A few years ago, I wrote a blog post about Holy Saturday. At the time, I had just started attending a church called Calvary-St. George’s, which I am still involved with. The gist of the post is that the time Jesus spent lying in the tomb after dying on the cross, but before being raised on the third day, is worth thinking about.
It’s worth thinking about because it reminds us of the painful necessity of waiting for God to bring his acts to completion. Christ died on the cross. He had told his disciples that he would be raised in three days. Those three days must have felt like an eternity to the disciples, going back and forth between grief over their dead teacher and hope that what he said would come to pass.
When you really want something to happen, sometimes you convince yourself that it’s impossible so that you won’t get your hopes up. I think that the disciples did something like this. Perhaps that’s why Thomas doubted. He didn’t want to get his hopes up. Living in that state of tension between wanting something and suspecting that you will not receive that something takes a serious toll on you.
To the disciples, who saw Jesus’ power over the world first-hand, to whom he predicted his own death, what could furnish better hope in Christ’s resurrection than his claim that he would, indeed, rise from the dead?

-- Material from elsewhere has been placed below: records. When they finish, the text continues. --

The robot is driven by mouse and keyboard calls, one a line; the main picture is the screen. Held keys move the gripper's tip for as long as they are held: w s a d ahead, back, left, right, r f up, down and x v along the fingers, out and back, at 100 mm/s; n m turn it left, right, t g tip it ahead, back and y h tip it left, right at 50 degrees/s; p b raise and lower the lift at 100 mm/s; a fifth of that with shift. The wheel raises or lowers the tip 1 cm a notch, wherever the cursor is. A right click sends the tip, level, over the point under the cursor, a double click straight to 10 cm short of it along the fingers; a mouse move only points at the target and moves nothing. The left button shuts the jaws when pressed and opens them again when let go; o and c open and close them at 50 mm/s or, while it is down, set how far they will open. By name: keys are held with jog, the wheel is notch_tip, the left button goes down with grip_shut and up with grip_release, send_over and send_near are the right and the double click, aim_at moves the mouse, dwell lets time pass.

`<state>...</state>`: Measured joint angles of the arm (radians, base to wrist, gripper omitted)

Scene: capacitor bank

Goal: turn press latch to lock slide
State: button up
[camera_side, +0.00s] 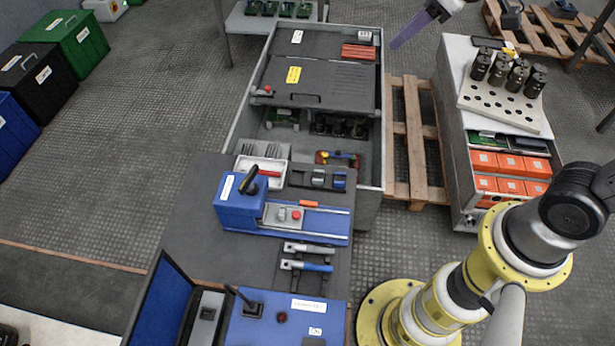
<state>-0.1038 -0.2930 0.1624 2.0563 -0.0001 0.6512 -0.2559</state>
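A blue press block (238,203) stands on the dark bench in the side view. A black lever (249,179) sits on its top, and I cannot tell whether it is the latch. A small orange piece (309,204) lies at the base's back edge. A purple, finger-like part at the top looks like my gripper (398,44). It is well above and right of the press, apart from it. Its finger gap cannot be made out.
Behind the press are a white tray (262,171) and an open bench compartment with a red-yellow tool (338,158). Blue-handled clamps (306,266) lie in front. At right stands a cabinet with black cylinders (498,70) and orange boxes (510,174). A pallet (410,130) lies between.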

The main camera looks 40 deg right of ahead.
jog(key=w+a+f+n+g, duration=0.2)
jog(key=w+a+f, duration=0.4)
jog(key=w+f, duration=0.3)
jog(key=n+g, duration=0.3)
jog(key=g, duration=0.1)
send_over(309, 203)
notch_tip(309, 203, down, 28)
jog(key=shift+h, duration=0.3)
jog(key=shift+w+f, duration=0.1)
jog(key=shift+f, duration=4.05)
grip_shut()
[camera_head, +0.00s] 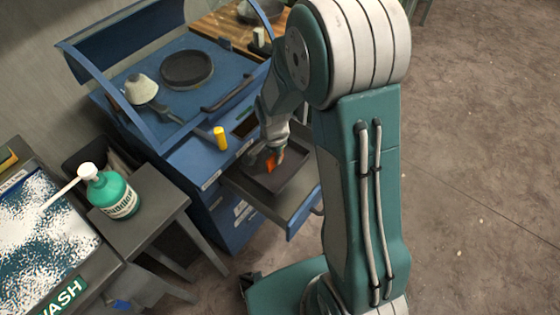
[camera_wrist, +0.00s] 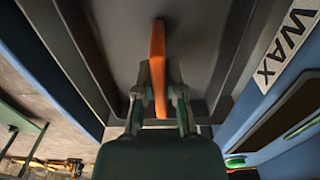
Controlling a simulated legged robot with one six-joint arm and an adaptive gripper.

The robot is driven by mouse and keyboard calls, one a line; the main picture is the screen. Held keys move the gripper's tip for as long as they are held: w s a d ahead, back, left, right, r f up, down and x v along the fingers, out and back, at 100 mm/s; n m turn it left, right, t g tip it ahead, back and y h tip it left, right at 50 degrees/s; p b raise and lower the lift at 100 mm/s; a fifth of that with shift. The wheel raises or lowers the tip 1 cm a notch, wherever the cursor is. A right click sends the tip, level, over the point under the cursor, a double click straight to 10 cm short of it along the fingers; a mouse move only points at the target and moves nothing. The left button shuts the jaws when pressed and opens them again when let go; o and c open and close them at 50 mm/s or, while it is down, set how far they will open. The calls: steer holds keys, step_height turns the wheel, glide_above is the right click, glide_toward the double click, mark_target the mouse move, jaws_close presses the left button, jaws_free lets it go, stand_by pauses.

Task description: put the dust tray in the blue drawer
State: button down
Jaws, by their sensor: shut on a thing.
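The blue drawer (camera_head: 303,212) is pulled out from the blue cabinet, with grey inner walls. A dark, shallow tray, which looks like the dust tray (camera_head: 291,181), lies within the drawer's outline. My gripper (camera_head: 276,157) is over it, pointing down, and shut on an upright orange piece (camera_head: 270,164). In the wrist view my gripper (camera_wrist: 158,98) has a finger on each side of the orange piece (camera_wrist: 157,45), above the dark tray floor (camera_wrist: 200,30). The piece looks like the tray's handle; the join is hidden. I cannot tell whether the tray rests on the drawer bottom.
The cabinet top holds a dark round pad (camera_head: 187,69) and a pale-headed tool (camera_head: 141,89). A green bottle (camera_head: 112,193) stands on a side table at left. Open floor lies right.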

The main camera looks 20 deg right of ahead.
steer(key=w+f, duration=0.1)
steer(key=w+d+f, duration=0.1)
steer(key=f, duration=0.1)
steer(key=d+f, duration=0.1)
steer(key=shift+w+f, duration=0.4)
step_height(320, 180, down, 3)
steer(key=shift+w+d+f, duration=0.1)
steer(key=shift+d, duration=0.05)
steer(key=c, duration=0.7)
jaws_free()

There can be no better grounds for believing such an extraordinary claim. And yet, the disciples doubted. How can one hope for something so great?
We are in the same kind of in-between period that the disciples were in after Christ’s death, but before his resurrection. We have been told that our flesh has been put to death in Christ’s death. We have been told that Christ will return, establishing his kingdom in full, glorifying our bodies, and making us righteous. We know that this will come to pass. We have been told by one who does not lie, and who has the power to make such a thing come to pass. But we must wait, just as the disciples had to wait for Christ to rise from death.

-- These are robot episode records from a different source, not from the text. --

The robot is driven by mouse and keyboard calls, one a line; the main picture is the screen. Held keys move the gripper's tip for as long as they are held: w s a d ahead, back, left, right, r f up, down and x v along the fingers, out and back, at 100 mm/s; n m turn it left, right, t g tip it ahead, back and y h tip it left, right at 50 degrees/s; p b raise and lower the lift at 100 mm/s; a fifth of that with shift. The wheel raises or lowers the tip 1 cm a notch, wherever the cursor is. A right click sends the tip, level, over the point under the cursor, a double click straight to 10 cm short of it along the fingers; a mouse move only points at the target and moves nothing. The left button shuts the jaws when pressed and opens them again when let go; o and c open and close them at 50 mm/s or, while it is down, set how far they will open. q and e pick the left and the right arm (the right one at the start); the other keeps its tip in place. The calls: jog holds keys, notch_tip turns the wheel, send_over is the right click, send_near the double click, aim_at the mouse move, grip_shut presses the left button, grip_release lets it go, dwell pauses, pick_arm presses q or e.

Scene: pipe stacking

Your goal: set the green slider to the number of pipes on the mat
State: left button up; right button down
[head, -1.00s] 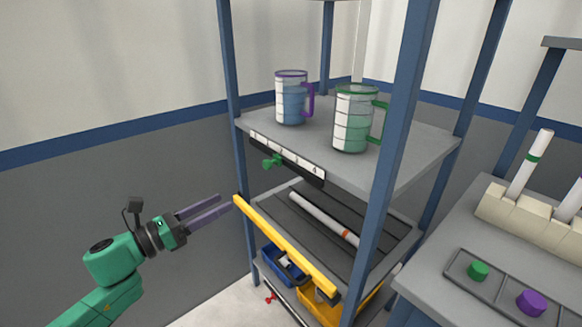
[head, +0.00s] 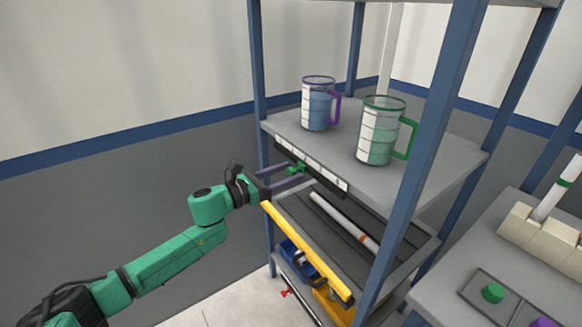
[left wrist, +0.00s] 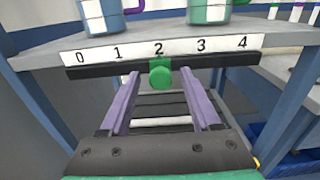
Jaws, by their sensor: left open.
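The green slider (head: 297,168) is a small knob on a dark rail along the shelf's front edge. In the left wrist view the green slider (left wrist: 160,76) stands at 2 on the white scale (left wrist: 118,52) marked 0 to 4. My left gripper (head: 289,176) is open, with its purple fingers reaching to the rail. In the left wrist view my left gripper (left wrist: 161,100) has one finger on each side of the knob, with gaps. A white pipe (head: 340,219) with an orange band lies on the dark grooved mat (head: 296,207) below. The shelf post hides part of the mat.
A yellow bar (head: 305,252) runs along the front of the mat level. Two measuring jugs, purple-rimmed (head: 318,105) and green-rimmed (head: 382,130), stand on the shelf above the rail. Blue posts (head: 423,150) frame the rack. A side table (head: 440,295) is at right.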

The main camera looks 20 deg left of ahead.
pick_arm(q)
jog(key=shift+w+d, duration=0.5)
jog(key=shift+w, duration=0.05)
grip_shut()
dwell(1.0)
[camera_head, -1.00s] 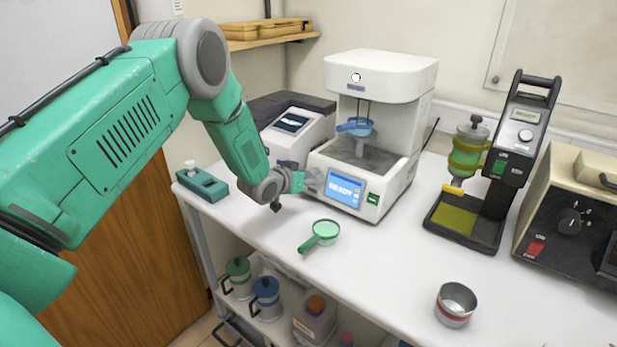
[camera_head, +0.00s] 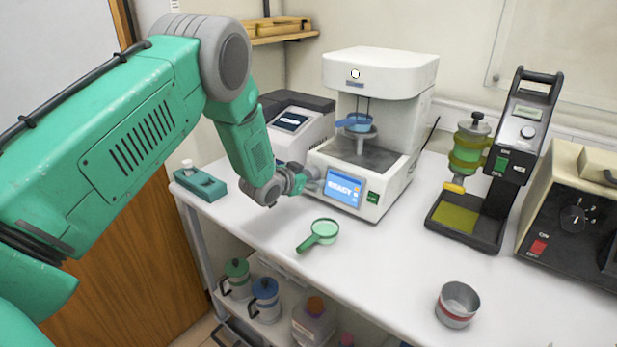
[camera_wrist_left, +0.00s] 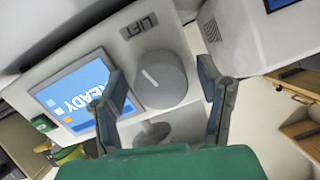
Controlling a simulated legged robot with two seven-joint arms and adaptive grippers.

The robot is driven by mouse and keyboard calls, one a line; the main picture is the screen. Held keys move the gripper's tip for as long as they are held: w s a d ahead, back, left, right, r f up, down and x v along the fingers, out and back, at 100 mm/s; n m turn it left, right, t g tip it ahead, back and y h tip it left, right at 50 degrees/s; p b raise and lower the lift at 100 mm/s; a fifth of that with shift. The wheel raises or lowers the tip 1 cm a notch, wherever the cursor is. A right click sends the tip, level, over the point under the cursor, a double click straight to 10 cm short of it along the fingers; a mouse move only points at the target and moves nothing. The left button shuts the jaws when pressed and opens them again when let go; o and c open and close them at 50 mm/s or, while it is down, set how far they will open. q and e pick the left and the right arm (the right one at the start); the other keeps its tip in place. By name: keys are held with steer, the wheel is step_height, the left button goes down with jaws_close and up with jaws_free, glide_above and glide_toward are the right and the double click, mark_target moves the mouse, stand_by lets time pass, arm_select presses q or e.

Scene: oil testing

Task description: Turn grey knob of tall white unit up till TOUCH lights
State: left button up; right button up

As it is, we wait and hope for something greater than we can imagine. We wait and hope for something impossible. We wait and hope for the total restoration of the world, a world in which the innocent suffer egregious evils, and in which the wicked prosper. How can this be?
I don’t know how it can be. But I also don’t know how it can be that God could be born on earth as a human infant for the purpose of eventually dying on the cross for the sins of mankind. I don’t know how he could rise from the dead. I don’t even know how it is that Christ’s death on the cross could possibly rescue the world from sin. I just know that it is so. In the same way, I know that God will restore the world, even if I do not understand how.

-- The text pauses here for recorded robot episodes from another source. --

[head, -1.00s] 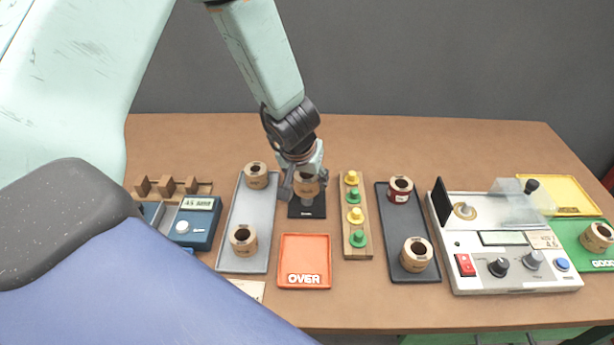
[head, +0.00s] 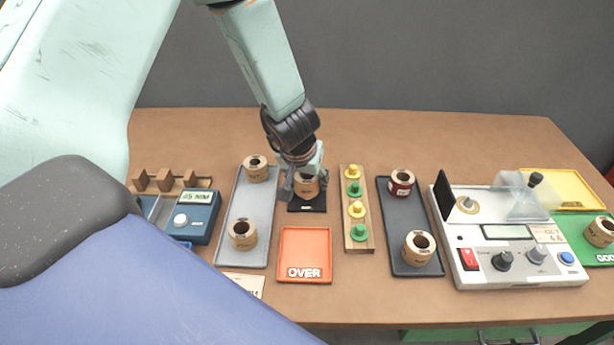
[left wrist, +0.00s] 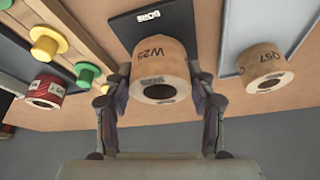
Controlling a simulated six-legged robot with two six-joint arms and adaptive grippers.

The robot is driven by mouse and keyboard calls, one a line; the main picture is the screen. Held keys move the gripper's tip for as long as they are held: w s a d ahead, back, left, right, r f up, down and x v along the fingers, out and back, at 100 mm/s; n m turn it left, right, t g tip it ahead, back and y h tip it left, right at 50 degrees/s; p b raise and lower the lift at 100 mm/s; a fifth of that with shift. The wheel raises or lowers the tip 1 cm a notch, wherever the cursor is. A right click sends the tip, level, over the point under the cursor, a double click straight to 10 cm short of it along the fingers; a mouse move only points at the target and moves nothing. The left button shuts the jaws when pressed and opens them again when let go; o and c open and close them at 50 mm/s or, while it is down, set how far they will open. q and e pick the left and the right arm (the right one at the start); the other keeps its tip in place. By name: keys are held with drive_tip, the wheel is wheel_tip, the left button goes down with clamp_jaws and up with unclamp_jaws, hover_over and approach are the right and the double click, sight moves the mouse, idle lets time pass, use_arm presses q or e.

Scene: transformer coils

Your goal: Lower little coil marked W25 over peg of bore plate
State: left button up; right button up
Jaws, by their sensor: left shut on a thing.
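My left gripper (head: 306,184) is shut on a small tan coil (head: 309,188). In the left wrist view the coil (left wrist: 160,62) reads W25 and sits between the two fingers (left wrist: 160,97). The black bore plate (head: 307,207) is directly below the coil in the head view. In the left wrist view the bore plate (left wrist: 135,22), lettered BORE, lies just beyond the coil. The plate's peg is hidden by the coil and gripper, so I cannot tell how far the coil is around it. My right gripper is not in view.
A grey tray (head: 256,215) with two coils stands left of the plate. A wooden strip (head: 348,246) with yellow and green pegs stands right. An orange OVER tray (head: 304,257) lies in front. A dark tray (head: 400,230) and a white tester (head: 500,270) stand further right.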

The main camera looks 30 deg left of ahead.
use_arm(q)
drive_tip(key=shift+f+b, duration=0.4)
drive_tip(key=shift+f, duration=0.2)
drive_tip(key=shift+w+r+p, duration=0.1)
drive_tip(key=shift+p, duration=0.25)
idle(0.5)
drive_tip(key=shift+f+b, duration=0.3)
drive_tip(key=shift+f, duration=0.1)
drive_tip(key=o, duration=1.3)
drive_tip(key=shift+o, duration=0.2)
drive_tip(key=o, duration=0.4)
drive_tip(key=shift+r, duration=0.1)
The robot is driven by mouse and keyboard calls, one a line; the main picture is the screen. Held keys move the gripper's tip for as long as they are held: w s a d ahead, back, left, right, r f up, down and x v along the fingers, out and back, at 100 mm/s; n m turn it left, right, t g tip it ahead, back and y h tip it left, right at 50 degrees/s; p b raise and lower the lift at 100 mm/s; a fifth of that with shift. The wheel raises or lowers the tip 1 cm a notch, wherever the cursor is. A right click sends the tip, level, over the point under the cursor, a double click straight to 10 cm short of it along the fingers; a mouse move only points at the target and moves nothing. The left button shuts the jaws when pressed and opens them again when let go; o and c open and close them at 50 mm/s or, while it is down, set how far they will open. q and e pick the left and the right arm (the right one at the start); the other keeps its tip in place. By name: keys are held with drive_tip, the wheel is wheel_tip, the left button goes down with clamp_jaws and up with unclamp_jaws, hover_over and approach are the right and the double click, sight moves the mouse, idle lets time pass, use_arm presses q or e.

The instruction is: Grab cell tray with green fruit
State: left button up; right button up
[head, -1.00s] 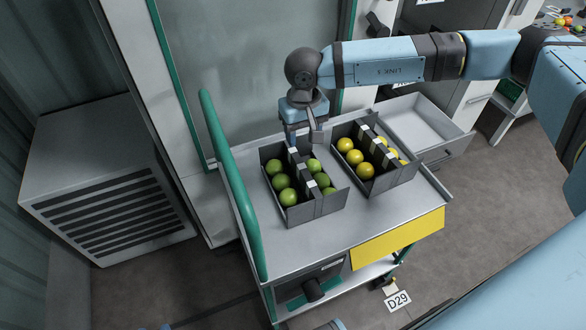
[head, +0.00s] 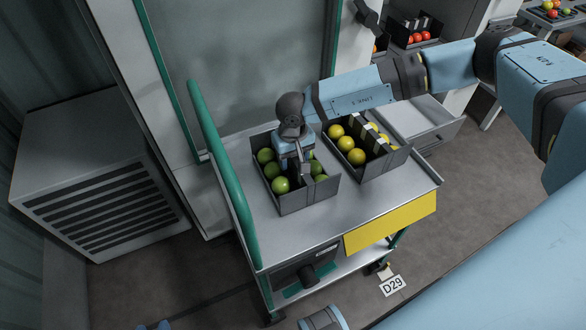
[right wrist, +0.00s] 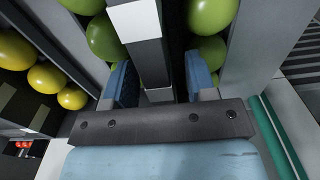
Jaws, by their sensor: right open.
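The grey cell tray with green fruit (head: 311,194) stands on the cart top in the head view, with green fruit on both sides of its central bar. My right gripper (head: 299,168) is lowered over the tray's middle, pointing down. In the right wrist view its two blue fingers (right wrist: 161,82) are open, one on each side of the grey and white central bar (right wrist: 140,22). A gap shows between the fingers and the bar. Green fruit (right wrist: 105,38) lies close beyond the fingers. My arm hides part of the tray in the head view.
A similar tray with yellow fruit (head: 378,170) stands close on the right. The cart (head: 290,240) has a green handle (head: 222,165) along its left side and a yellow panel (head: 390,222) in front. The cart top before the trays is clear.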

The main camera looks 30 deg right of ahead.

Because of the resurrection, we wait in confidence, rather than in suspense. Christ has already demonstrated his dominion over all the forces of evil in his death and resurrection. On Holy Saturday, we can remember his promise to his disciples that he would die and be raised on the third day, which he fulfilled. And in remembering his faithfulness in fulfilling one extraordinary promise, we can trust that he will be faithful in fulfilling his other promises to us, no matter how extravagant they may be.